Revival of Opinion Letters Signals DOL Will Listen to Employers More Closely

Opinion letters provide employers with a shield from liquidated damages

Allen Smith, J.D. By Allen Smith, J.D. July 5, 2017
Revival of Opinion Letters Signals DOL Will Listen to Employers More Closely

​By reviving opinion letters, the Department of Labor (DOL) is sending the message that it genuinely wants to hear from employers on the compliance issues troubling them, according to Alexander Passantino, an attorney with Seyfarth Shaw in Washington, D.C., and former acting administrator of the DOL's Wage and Hour Division (WHD). 

Employers have a wide range of questions they would like the WHD to answer that haven't been addressed since the DOL discontinued opinion letters in 2010 and replaced them with more general administrator interpretations (AIs).

By focusing only on AIs that address issues that the administration deems important, the DOL "took away one of the most significant ways for the WHD to know which issues were most troubling the regulated community," he said. Although the DOL announced on June 27 that opinion letters would return, it will take some time for them to be issued because a WHD administrator has not yet been appointed, noted Eric Magnus, an attorney with Jackson Lewis in Atlanta.

"Reliance on DOL opinion letters is one of the strongest arguments an employer can make in support of a good-faith defense," even if a court disagrees with a DOL opinion letter and ultimately finds that an employer's actions violated the law, said Brett Coburn, an attorney with Alston & Bird in Atlanta. If an employer prevails on a good-faith defense, it will not be liable for liquidated damages, which typically are a doubling of actual damages, he noted.

Numerous Issues to Be Addressed in Opinion Letters

There will be a flood of questions from HR professionals to the DOL for its views in opinion letters, Magnus predicted. But the department will need to reinstate a structure to deal with opinion letters because the old set-up for processing them has been dismantled.

Many of the questions may concern whether technology jobs qualify for white-collar exemptions from minimum wage and overtime requirements, he noted.

[SHRM members-only toolkit: Determining Overtime Eligibility in the United States]

Alternative pay practices—such as on-call shifts—are more prevalent now than when opinion letters were last issued, so they may also be the subject of opinion letters, Magnus said.

It will be interesting to see how willing the DOL is to reverse positions taken by the Obama administration, he added. Under the Obama administration, for example, if an employee spent more than 20 percent of his time on nontipped duties, the employer would lose the tip credit. Whether that position, among others, will survive in the current administration remains to be seen.

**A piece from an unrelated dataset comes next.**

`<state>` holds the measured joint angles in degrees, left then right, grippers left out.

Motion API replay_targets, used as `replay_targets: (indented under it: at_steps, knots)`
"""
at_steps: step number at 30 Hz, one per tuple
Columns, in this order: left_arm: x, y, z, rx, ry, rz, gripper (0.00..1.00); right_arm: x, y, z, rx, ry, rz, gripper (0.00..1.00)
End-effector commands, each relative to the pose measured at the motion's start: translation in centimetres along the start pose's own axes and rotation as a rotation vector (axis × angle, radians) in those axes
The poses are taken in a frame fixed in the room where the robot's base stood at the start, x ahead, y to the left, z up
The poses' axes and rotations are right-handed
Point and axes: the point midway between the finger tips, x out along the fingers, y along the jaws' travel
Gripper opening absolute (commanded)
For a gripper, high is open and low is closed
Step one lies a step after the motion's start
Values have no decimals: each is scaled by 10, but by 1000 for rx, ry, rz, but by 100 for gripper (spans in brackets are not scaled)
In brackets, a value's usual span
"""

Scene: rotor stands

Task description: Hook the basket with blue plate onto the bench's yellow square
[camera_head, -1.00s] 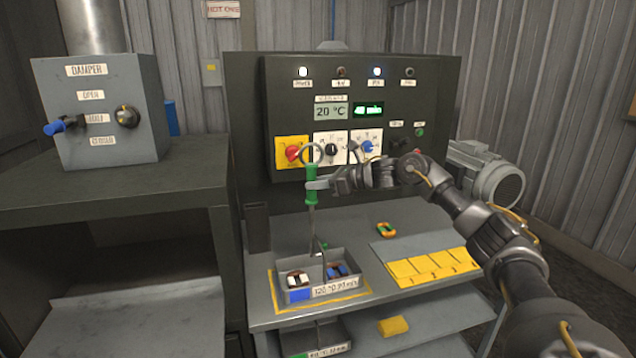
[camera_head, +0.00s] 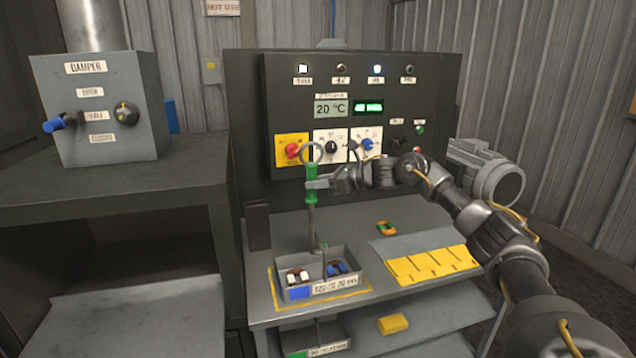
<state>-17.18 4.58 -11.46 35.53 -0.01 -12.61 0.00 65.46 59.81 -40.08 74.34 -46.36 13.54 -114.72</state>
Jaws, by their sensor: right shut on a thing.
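A grey basket (camera_head: 346,287) with a blue plate (camera_head: 300,293) on its front sits within the yellow square (camera_head: 283,306) outlined on the bench (camera_head: 262,318). It holds dark round parts with white and blue pieces. My right gripper (camera_head: 316,184) is shut on the green handle of a hook tool (camera_head: 311,198), which stands upright over the basket. The tool's lower end is at the basket's thin upright handle; I cannot tell whether the two are engaged. My left gripper is not in view.
A control panel (camera_head: 440,95) with knobs stands behind the bench. An orange-and-green ring (camera_head: 386,228) and a yellow-marked plate (camera_head: 430,265) lie to the right. A second basket (camera_head: 318,338) and a yellow block (camera_head: 393,325) are on the lower shelf. A damper box (camera_head: 100,140) stands at left.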

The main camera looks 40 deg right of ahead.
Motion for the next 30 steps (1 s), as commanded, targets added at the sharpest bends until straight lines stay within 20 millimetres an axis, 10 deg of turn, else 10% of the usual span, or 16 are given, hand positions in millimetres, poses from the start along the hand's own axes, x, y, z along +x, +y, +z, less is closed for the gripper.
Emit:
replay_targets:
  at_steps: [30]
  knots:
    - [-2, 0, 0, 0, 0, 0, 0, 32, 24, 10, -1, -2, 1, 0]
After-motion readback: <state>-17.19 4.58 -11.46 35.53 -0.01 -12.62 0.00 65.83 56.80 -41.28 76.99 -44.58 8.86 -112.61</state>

Because opinion letters are issued much faster than court decisions, employers can learn what practices the DOL approves or disapproves of before instituting them, he noted.

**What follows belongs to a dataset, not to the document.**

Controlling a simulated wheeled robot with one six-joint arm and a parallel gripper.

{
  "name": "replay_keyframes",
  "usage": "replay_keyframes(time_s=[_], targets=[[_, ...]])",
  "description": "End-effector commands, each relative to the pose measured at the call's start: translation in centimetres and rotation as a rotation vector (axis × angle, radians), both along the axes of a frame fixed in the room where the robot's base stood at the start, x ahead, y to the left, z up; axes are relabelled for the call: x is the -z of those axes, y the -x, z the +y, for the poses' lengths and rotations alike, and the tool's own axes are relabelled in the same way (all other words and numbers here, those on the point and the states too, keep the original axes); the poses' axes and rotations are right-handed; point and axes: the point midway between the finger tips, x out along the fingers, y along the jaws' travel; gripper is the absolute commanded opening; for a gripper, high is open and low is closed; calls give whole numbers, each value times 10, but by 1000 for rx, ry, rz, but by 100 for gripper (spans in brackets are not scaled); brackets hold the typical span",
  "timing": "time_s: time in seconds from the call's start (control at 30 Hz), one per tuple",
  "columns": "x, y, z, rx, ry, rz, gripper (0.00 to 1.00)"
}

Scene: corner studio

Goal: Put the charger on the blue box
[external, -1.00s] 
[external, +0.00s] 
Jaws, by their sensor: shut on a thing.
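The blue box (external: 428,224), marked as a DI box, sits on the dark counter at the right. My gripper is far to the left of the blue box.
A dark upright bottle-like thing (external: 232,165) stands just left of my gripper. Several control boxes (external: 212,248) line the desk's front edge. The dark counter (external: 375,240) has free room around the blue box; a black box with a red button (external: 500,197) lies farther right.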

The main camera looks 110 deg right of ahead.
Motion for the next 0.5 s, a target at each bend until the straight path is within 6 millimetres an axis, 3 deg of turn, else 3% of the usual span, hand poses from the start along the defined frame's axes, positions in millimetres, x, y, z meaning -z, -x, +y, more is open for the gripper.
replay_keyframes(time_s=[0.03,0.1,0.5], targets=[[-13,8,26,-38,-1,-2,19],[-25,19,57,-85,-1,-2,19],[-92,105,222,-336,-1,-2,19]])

There are bound to be more opinion letters than there were AIs, as the AIs went through painstaking review, noted Steven Suflas, an attorney with Ballard Spahr in Denver and Cherry Hill, N.J. "And although the opinion letters are tailored to the specific facts of employer inquiries, they have always provided insights into the agency's thinking."

Good News for Employees and Employers

"When the DOL chose to stop issuing wage and hour opinion letters, employers trying to design compensation plans or otherwise comply with the FLSA [Fair Labor Standards Act] could no longer run their plans by the DOL for assurance that they were compliant," said Robert Boonin, an attorney with Dykema in Detroit and Ann Arbor, Mich. "As a result, employers had to proceed more at their own risk and hope they got it right. With the return of opinion letters, hopefully the DOL will be getting back into the business of proactively helping employers comply with the FLSA."

"The reinstatement of the issuance of opinion letters is a very positive development for employees and employers," said Alfred Robinson Jr., an attorney with Ogletree Deakins in Washington, D.C., and former acting administrator of the WHD. "Opinion letters are keys that help both employees and employers better understand their rights and obligations, respectively, in order to comply with the FLSA, Davis-Bacon Act and other laws for which the WHD issues interpretations."
He added, "Unlike the more generalized AIs issued during the last administration, opinion letters are explanations of how such laws would apply in more fact-specific scenarios provided by the requester."

And, as Passantino said, "Opinion letters allow WHD to provide needed clarity on how a 1938 law implemented by—in some cases—regulations [or] interpretive bulletins from 1961 applies in a workplace in 2017."